Hardware specific WIFI file transfer corruption

saphier

Reputable
Jun 17, 2014
7
0
4,510
Hi all,

Can't seem to pin down this problem. I have a USB Wireless N adapter (DWA-160 Rev B2). I can't download files onto the computer without the file becoming corrupt - the MD5 signature of the transferred file will no longer match the original.

This only occurs when I'm downloading files from a remote server to the PC - transferring is fine. It also only occurs with the DWA-160 B2, I have tried another 5ghz adapter on the 5ghz band, on the same computer, and the same USB port and it works fine.

The same adapter works fine on two other Windows computer (Windows 7 and 8.1).

I have tried it with the default Windows drivers, with the updated drivers, and drivers in-between the two and none have produced any different results.

I have also scanned my computer files using sfc /scannow and everything verified.

Not sure what else I can try, but am certainly open to suggestions!

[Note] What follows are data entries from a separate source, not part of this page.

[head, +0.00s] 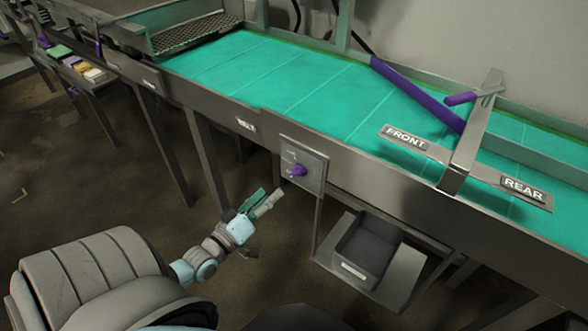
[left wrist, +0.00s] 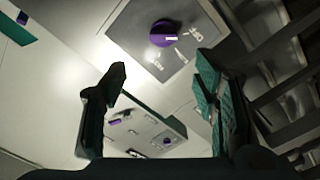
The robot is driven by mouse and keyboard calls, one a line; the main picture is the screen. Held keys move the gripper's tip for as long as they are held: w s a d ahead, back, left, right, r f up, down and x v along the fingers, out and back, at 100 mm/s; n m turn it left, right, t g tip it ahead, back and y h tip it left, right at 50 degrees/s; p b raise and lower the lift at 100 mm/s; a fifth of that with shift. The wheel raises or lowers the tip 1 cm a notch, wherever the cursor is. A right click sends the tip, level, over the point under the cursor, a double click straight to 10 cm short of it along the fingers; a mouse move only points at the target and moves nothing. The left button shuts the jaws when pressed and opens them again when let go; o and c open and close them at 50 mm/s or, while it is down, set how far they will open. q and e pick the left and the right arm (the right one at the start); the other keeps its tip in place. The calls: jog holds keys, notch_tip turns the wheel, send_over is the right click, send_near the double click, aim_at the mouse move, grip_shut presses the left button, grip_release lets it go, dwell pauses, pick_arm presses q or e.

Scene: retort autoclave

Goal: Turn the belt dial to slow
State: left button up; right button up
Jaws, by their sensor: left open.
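The belt dial is a purple knob (head: 298,170) on a grey plate (head: 315,172) fixed to the side of the conveyor. My right gripper is not in view.
The green belt (head: 260,75) runs above the dial, with FRONT (head: 405,139) and REAR (head: 523,188) signs and a purple diverter bar (head: 415,92). A dark bin (head: 367,250) sits on a low shelf right of the dial. Table legs stand left of my gripper.

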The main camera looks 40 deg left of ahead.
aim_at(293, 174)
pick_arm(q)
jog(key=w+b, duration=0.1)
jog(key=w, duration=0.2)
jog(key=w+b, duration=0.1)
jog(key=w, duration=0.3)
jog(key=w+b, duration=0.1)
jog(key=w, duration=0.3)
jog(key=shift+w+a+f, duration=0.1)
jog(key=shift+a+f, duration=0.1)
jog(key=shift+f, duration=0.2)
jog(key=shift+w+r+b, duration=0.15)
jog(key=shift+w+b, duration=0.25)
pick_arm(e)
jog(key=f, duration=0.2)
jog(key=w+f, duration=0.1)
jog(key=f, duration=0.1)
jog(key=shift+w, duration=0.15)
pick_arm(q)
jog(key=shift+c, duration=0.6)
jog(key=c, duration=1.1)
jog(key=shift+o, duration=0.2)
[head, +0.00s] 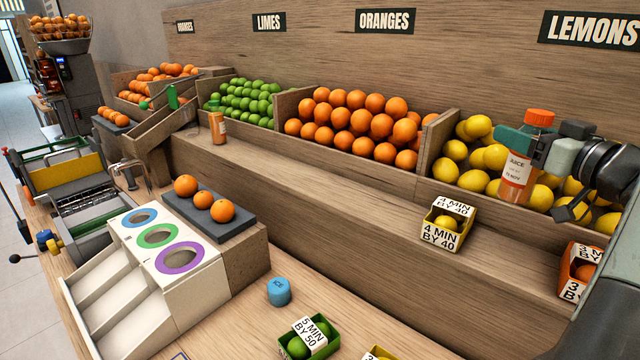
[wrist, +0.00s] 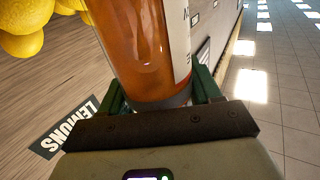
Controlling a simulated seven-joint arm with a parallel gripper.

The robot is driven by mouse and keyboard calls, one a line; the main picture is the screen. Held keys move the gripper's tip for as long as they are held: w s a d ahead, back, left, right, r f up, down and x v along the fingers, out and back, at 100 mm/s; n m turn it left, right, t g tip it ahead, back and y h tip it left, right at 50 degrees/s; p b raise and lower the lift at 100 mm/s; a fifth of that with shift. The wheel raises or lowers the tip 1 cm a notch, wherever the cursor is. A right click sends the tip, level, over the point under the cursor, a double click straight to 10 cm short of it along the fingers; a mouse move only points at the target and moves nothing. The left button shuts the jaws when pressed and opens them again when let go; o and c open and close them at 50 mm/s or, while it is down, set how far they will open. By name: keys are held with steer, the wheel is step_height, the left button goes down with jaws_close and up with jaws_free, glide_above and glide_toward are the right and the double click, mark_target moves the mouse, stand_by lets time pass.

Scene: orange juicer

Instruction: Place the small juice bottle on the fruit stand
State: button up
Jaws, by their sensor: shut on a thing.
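A juice bottle (head: 515,172) with an orange cap and a white label is held upright in front of the lemon bin at the right of the head view. My gripper (head: 524,145) is shut on it, with a green finger against its upper part. In the wrist view the amber bottle (wrist: 145,45) sits between the two green fingers of my gripper (wrist: 158,97). The fruit stand (head: 330,180) has a wooden ledge below its bins.
A yellow box (head: 440,237) and an orange box (head: 575,275) stand on the ledge. A blue ICE piece (head: 279,292) and a green box (head: 305,340) are on the lower counter. The middle ledge is clear.

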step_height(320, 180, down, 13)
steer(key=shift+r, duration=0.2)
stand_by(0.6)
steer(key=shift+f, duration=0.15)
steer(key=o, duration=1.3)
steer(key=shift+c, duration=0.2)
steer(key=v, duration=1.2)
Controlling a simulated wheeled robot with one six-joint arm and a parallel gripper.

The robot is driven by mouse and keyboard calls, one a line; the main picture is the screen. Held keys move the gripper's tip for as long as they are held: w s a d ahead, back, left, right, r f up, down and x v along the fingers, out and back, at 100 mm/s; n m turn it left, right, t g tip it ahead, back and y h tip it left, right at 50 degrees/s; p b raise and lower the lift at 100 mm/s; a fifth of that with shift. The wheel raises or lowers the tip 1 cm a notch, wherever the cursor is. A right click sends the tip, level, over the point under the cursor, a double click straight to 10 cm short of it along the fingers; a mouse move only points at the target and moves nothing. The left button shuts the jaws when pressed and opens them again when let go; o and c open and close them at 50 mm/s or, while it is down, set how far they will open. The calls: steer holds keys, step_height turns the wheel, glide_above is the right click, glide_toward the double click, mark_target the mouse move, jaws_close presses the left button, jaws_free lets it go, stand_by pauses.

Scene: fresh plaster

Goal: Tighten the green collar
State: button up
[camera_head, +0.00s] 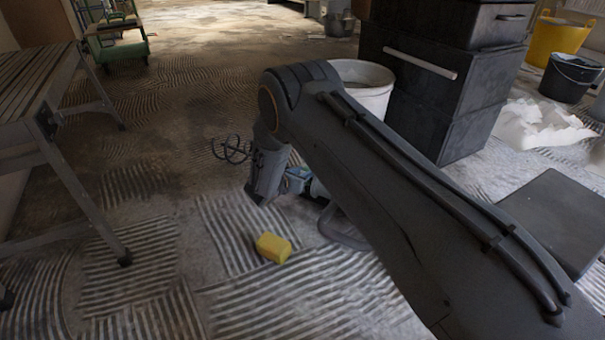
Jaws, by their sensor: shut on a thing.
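My arm (370,165) crosses the view from the lower right up to its bend, then drops to a dark lower link (265,178). I cannot make out my gripper's fingers; they seem hidden behind the arm. A small blue-grey part (297,180) shows just right of the lower link, partly covered, and I cannot tell what it belongs to.
A yellow block (273,248) lies on the ridged floor. A slatted bench (40,95) stands left, a white bucket (366,90) and dark cabinet (430,85) behind my arm. A green cart (118,40) stands far left. Yellow (556,40) and black (571,78) buckets stand far right.

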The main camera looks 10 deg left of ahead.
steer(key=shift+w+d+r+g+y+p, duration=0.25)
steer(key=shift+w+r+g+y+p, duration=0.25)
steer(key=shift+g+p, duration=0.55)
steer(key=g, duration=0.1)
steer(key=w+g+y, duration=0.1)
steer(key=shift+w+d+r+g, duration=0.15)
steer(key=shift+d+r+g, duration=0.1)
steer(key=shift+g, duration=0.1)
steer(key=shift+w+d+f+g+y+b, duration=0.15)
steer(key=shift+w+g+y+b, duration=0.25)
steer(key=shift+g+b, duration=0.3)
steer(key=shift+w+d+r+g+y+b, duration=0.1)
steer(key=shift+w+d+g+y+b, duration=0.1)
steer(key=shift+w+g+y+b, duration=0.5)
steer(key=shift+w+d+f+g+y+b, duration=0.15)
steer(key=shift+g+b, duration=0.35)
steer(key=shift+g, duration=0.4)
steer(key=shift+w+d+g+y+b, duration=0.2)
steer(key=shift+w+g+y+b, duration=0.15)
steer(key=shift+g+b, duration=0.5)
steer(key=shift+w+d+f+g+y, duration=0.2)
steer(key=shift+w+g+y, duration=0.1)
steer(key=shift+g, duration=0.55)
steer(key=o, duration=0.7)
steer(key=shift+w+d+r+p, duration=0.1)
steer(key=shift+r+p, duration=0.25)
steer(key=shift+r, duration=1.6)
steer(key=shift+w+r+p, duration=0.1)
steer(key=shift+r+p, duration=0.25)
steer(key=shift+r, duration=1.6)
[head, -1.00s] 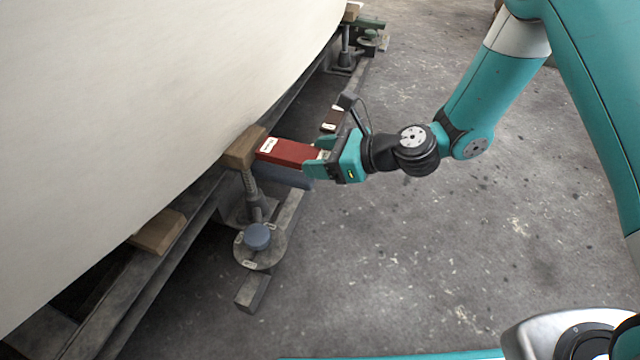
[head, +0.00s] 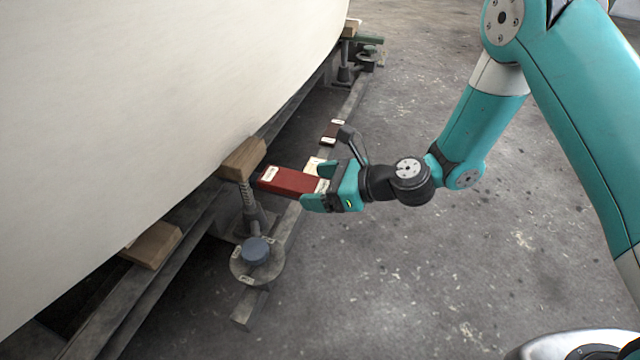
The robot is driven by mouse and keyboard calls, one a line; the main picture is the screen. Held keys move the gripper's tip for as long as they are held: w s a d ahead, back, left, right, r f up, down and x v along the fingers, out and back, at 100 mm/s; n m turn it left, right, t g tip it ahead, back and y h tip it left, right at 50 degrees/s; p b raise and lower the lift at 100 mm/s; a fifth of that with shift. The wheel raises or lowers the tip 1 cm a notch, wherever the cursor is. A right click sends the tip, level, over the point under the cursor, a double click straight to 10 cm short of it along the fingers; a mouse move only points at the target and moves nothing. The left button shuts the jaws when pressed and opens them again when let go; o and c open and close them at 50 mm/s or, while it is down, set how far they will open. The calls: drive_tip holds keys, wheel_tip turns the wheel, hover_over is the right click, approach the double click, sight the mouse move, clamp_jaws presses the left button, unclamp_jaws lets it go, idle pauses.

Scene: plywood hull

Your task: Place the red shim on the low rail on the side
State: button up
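The red shim (head: 286,180), a flat bar with a white label at its far end, is held in my gripper (head: 322,192). My gripper is shut on its near end, and the shim points left toward the hull. The low rail (head: 352,100) is a long grey beam running along the floor beside the hull. The shim appears over this rail, just right of a jack post; I cannot tell whether it touches anything. The shim and gripper hide part of the rail. A pale labelled piece (head: 314,164) shows just behind the gripper, mostly hidden.
A wooden block (head: 242,158) tops the jack (head: 256,252) under the white hull (head: 150,90). A dark brown block (head: 332,131) with white labels lies farther along the rail. Another wooden block (head: 152,245) is at lower left. The concrete floor at right is clear.

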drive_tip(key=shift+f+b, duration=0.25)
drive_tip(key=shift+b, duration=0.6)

Specs: i7 3770k Z77 FTW 8gb ram D-Link DWA-160 B2

Network specs: Linksys E4200 running DD-WRT, USB D-Link connected through 5ghz wifi with 2.4ghz wifi radio disabled (full signal).
 

saphier

Reputable
Jun 17, 2014
7
0
4,510


Yes, same issue with that adapter on either band.
 
It is not related to the radio band or the channels or anything even close to that. Wireless retransmits data until it gets a clean copy of the data or it eventually drops the packet and is dependent on the application to retransmit it. The retransmission part is deeply buried in the firmware loaded to the nic card...this is part of the driver actually loaded and executes on the wireless radio chip itself. Normally I would say load different drivers but you have tried that. The other place is in the application that accepts the data from the wireless and writes it to the disk but if it works with other nics then you would think the problem can not be in the application.

I suspect your only option is going to be to try to find a way to completely remove the current driver and be sure you load one you know works on a different machine. Windows is such a pain it will say it removed stuff but really doesn't.

You may get to the point that spending $20 on a new nic is less painful than the hassle of figuring out what has gone wrong.
 

saphier

Reputable
Jun 17, 2014
7
0
4,510


I should also add that small files are fine. But files that are 300mb and above will corrupt such that the file signatures no longer matches.

For now I have taken your solution and simply have another network adapter attached to the computer (which has its own set of connectivity issues). Will see about trying to remove the driver completely from Windows.
 
Since it works fine on other machines and other wifi adapters do not cause the problem it is likely not the wifi signal. Besides the wifi is suppose to correct any errors. Any bad memory issue would affect other adapters also. This has to be some strange software problem related to running that particular brand of wifi card on that particular machine.